■ **MATERIAL SUPPLIED**:
--- --- ---
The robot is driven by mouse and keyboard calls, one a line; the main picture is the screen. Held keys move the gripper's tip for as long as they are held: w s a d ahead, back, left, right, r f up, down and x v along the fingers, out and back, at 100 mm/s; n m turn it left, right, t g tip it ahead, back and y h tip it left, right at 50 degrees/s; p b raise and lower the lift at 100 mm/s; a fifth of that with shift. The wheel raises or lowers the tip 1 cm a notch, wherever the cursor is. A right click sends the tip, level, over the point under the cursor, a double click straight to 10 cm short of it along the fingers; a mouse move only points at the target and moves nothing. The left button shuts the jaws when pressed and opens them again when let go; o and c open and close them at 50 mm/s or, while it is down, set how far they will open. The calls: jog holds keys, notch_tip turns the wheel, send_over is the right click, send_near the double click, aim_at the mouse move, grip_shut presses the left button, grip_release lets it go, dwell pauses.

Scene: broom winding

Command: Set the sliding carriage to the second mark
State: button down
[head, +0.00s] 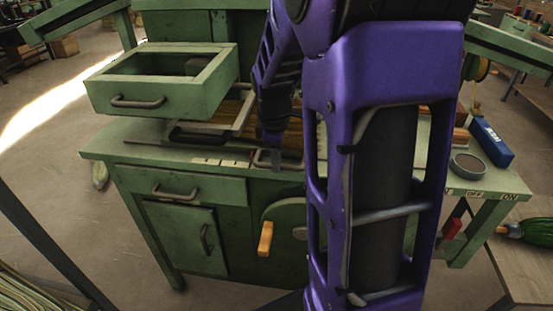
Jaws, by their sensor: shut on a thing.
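The green winding bench (130,150) stands ahead of me. A row of cream mark plates (221,162) lies along its front top edge; their lettering is too small to read. A grey metal loop (292,164), seemingly the handle of the sliding carriage, sits at that edge just right of the plates. My gripper (277,152) reaches down from above and is shut on this handle. My purple arm hides the bench top to the right and much of the carriage, so I cannot tell which mark it stands at.
An open green drawer box (165,98) rises at the back left. An orange crank handle (265,239) sticks out from the bench front. At the right are a round grey tin (468,166), a blue box (491,142) and an OFF/ON plate (492,196) with a red lever (452,228).

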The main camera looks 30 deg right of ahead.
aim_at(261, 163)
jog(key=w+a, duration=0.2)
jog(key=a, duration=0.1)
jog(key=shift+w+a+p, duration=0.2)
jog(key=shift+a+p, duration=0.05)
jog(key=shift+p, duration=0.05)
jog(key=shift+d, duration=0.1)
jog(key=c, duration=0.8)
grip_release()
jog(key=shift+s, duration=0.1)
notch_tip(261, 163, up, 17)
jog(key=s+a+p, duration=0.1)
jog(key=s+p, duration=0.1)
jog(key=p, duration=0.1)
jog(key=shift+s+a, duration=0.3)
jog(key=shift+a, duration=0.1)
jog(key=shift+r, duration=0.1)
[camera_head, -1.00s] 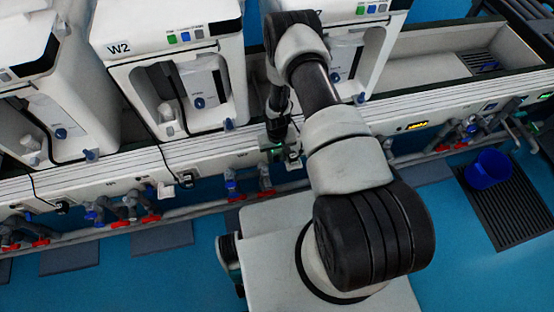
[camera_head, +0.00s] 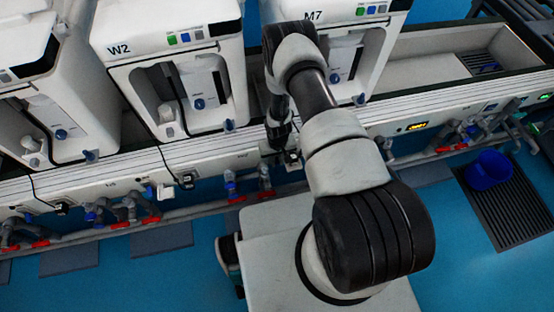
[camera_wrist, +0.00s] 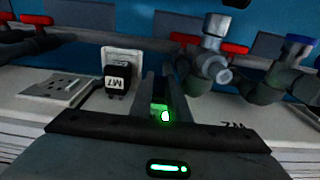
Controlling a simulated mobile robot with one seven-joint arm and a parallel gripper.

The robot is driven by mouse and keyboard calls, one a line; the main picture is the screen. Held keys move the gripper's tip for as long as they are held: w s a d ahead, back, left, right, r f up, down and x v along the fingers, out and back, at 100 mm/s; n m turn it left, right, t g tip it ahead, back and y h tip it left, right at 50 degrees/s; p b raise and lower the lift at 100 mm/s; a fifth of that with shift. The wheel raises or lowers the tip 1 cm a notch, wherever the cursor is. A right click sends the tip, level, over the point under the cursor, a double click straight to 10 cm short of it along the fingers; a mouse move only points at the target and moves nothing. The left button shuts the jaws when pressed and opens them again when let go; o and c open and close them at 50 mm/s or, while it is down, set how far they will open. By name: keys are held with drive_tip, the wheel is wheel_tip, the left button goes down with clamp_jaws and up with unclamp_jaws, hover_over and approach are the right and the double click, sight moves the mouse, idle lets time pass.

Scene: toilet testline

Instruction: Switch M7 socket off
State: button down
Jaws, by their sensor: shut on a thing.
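The machine marked M7 (camera_head: 345,14) stands partly behind my arm in the head view. In the wrist view, a black plug labelled M7 (camera_wrist: 117,78) sits in a white socket plate (camera_wrist: 122,54) on the bench's front rail. My gripper (camera_wrist: 162,88) is just right of the plug, its two fingers close together around a small green-lit part (camera_wrist: 161,111). I cannot tell whether that part is the socket's switch. In the head view, my gripper (camera_head: 278,138) is at the rail beside the M7 plug (camera_head: 292,157), mostly hidden by my arm.
The machine marked W2 (camera_head: 170,45) stands to the left. Pipes and red-handled valves (camera_head: 265,194) run below the rail; a red valve handle (camera_wrist: 184,38) is close to my gripper in the wrist view. A blue bucket (camera_head: 487,170) stands on a floor grate at right.

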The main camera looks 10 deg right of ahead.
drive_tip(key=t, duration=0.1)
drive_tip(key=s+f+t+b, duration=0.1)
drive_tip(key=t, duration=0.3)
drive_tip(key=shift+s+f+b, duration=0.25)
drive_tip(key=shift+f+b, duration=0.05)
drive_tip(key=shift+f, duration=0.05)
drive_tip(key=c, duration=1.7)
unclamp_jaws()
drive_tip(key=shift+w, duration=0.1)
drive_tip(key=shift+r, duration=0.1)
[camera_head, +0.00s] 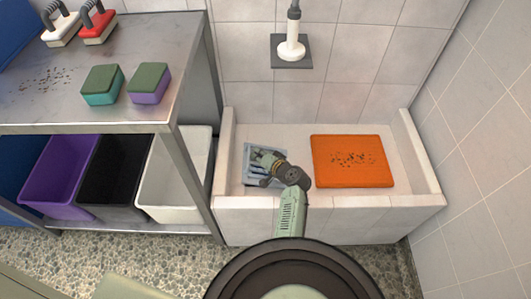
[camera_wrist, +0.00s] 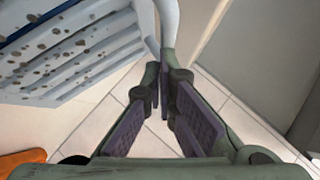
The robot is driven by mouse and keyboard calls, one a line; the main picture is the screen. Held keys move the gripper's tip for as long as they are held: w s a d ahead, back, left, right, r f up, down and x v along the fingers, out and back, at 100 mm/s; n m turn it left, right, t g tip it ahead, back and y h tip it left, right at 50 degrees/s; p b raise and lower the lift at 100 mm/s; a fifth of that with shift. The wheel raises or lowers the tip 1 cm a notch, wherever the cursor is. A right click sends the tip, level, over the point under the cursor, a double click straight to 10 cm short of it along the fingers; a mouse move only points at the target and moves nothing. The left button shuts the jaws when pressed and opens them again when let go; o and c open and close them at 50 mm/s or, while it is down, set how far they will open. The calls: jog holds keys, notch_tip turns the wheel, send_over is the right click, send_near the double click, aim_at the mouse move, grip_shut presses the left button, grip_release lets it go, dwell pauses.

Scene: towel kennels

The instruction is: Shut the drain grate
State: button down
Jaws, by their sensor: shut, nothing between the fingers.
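The drain grate (camera_head: 252,152) is a pale grey-blue slatted panel at the left end of the tiled basin in the head view, partly hidden behind my gripper. In the wrist view the grate (camera_wrist: 75,55) fills the upper left, with pale slats, dark spots and a blue strip. It appears tilted up from the basin floor; its hinge is not clear. My gripper (camera_head: 263,163) is over the grate in the head view. In the wrist view its fingers (camera_wrist: 166,78) are together, empty, just right of the grate's edge. Whether they touch the grate is unclear.
An orange mat (camera_head: 335,144) with dark specks lies at the basin's right. The basin's (camera_head: 350,213) raised walls surround both. A metal shelf (camera_head: 190,95) with bins stands left. A white fixture (camera_head: 291,48) hangs on the back wall. The basin's front floor strip looks clear.

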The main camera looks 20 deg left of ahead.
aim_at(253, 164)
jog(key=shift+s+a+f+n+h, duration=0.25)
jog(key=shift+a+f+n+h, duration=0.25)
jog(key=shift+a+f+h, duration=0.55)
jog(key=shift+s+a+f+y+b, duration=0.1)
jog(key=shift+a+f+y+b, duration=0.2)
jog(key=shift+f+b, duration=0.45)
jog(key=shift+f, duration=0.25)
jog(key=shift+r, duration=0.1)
--- --- ---
■ **EXERCISE BRIEF**: Will you set down the records word for word while leaving out every picture?

■ **REPLY**:
The robot is driven by mouse and keyboard calls, one a line; the main picture is the screen. Held keys move the gripper's tip for as long as they are held: w s a d ahead, back, left, right, r f up, down and x v along the fingers, out and back, at 100 mm/s; n m turn it left, right, t g tip it ahead, back and y h tip it left, right at 50 degrees/s; p b raise and lower the lift at 100 mm/s; a fifth of that with shift. The wheel raises or lowers the tip 1 cm a notch, wherever the cursor is. A right click sends the tip, level, over the point under the cursor, a double click straight to 10 cm short of it along the fingers; a mouse move only points at the target and moves nothing. The left button shuts the jaws when pressed and opens them again when let go; o and c open and close them at 50 mm/s or, while it is down, set how far they will open. The calls: jog holds keys, notch_tip turns the wheel, send_over is the right click, send_near the double click, aim_at the mouse move, grip_shut presses the left button, grip_release lets it go, dwell pauses.

Scene: broom winding

Command: Set the sliding carriage to the second mark
State: button down
[head, +0.00s] 
Jaws, by their sensor: shut on a thing.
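The green winding bench (130,150) stands ahead of me. A row of cream mark plates (221,162) lies along its front top edge; their lettering is too small to read. A grey metal loop (292,164), seemingly the handle of the sliding carriage, sits at that edge just right of the plates. My gripper (277,152) reaches down from above and is shut on this handle. My purple arm hides the bench top to the right and much of the carriage, so I cannot tell which mark it stands at.
An open green drawer box (165,98) rises at the back left. An orange crank handle (265,239) sticks out from the bench front. At the right are a round grey tin (468,166), a blue box (491,142) and an OFF/ON plate (492,196) with a red lever (452,228).

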The main camera looks 30 deg right of ahead.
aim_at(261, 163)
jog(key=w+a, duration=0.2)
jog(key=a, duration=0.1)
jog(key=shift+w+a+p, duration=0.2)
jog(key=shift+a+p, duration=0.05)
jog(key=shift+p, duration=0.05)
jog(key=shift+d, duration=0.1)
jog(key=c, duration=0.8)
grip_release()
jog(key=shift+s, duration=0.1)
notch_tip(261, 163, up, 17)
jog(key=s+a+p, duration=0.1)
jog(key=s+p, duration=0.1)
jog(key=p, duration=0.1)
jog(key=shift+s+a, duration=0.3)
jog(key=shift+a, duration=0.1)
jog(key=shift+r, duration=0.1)
[camera_head, -1.00s] 
[camera_head, +0.00s] 
[camera_wrist, +0.00s] 
Controlling a simulated mobile robot with one seven-joint arm and a parallel gripper.

The robot is driven by mouse and keyboard calls, one a line; the main picture is the screen. Held keys move the gripper's tip for as long as they are held: w s a d ahead, back, left, right, r f up, down and x v along the fingers, out and back, at 100 mm/s; n m turn it left, right, t g tip it ahead, back and y h tip it left, right at 50 degrees/s; p b raise and lower the lift at 100 mm/s; a fifth of that with shift. The wheel raises or lowers the tip 1 cm a notch, wherever the cursor is. A right click sends the tip, level, over the point under the cursor, a double click straight to 10 cm short of it along the fingers; a mouse move only points at the target and moves nothing. The left button shuts the jaws when pressed and opens them again when let go; o and c open and close them at 50 mm/s or, while it is down, set how far they will open. By name: keys are held with drive_tip, the wheel is wheel_tip, the left button goes down with clamp_jaws and up with unclamp_jaws, hover_over and approach are the right and the double click, sight moves the mouse, idle lets time pass.

Scene: toilet testline

Instruction: Switch M7 socket off
State: button down
Jaws, by their sensor: shut on a thing.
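The machine marked M7 (camera_head: 345,14) stands partly behind my arm in the head view. In the wrist view, a black plug labelled M7 (camera_wrist: 117,78) sits in a white socket plate (camera_wrist: 122,54) on the bench's front rail. My gripper (camera_wrist: 162,88) is just right of the plug, its two fingers close together around a small green-lit part (camera_wrist: 161,111). I cannot tell whether that part is the socket's switch. In the head view, my gripper (camera_head: 278,138) is at the rail beside the M7 plug (camera_head: 292,157), mostly hidden by my arm.
The machine marked W2 (camera_head: 170,45) stands to the left. Pipes and red-handled valves (camera_head: 265,194) run below the rail; a red valve handle (camera_wrist: 184,38) is close to my gripper in the wrist view. A blue bucket (camera_head: 487,170) stands on a floor grate at right.

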The main camera looks 10 deg right of ahead.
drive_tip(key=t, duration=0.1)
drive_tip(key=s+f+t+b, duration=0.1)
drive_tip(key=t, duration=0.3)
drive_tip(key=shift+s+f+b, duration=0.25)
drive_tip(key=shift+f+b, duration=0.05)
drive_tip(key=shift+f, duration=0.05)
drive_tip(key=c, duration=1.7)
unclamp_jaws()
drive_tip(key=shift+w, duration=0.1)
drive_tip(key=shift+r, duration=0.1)
[camera_head, +0.00s] 
[camera_wrist, +0.00s] 
The robot is driven by mouse and keyboard calls, one a line; the main picture is the screen. Held keys move the gripper's tip for as long as they are held: w s a d ahead, back, left, right, r f up, down and x v along the fingers, out and back, at 100 mm/s; n m turn it left, right, t g tip it ahead, back and y h tip it left, right at 50 degrees/s; p b raise and lower the lift at 100 mm/s; a fifth of that with shift. The wheel raises or lowers the tip 1 cm a notch, wherever the cursor is. A right click sends the tip, level, over the point under the cursor, a double click straight to 10 cm short of it along the fingers; a mouse move only points at the target and moves nothing. The left button shuts the jaws when pressed and opens them again when let go; o and c open and close them at 50 mm/s or, while it is down, set how far they will open. The calls: jog holds keys, notch_tip turns the wheel, send_over is the right click, send_near the double click, aim_at the mouse move, grip_shut presses the left button, grip_release lets it go, dwell pauses.

Scene: towel kennels

The instruction is: Shut the drain grate
State: button down
Jaws, by their sensor: shut, nothing between the fingers.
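The drain grate (camera_head: 252,152) is a pale grey-blue slatted panel at the left end of the tiled basin in the head view, partly hidden behind my gripper. In the wrist view the grate (camera_wrist: 75,55) fills the upper left, with pale slats, dark spots and a blue strip. It appears tilted up from the basin floor; its hinge is not clear. My gripper (camera_head: 263,163) is over the grate in the head view. In the wrist view its fingers (camera_wrist: 166,78) are together, empty, just right of the grate's edge. Whether they touch the grate is unclear.
An orange mat (camera_head: 335,144) with dark specks lies at the basin's right. The basin's (camera_head: 350,213) raised walls surround both. A metal shelf (camera_head: 190,95) with bins stands left. A white fixture (camera_head: 291,48) hangs on the back wall. The basin's front floor strip looks clear.

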The main camera looks 20 deg left of ahead.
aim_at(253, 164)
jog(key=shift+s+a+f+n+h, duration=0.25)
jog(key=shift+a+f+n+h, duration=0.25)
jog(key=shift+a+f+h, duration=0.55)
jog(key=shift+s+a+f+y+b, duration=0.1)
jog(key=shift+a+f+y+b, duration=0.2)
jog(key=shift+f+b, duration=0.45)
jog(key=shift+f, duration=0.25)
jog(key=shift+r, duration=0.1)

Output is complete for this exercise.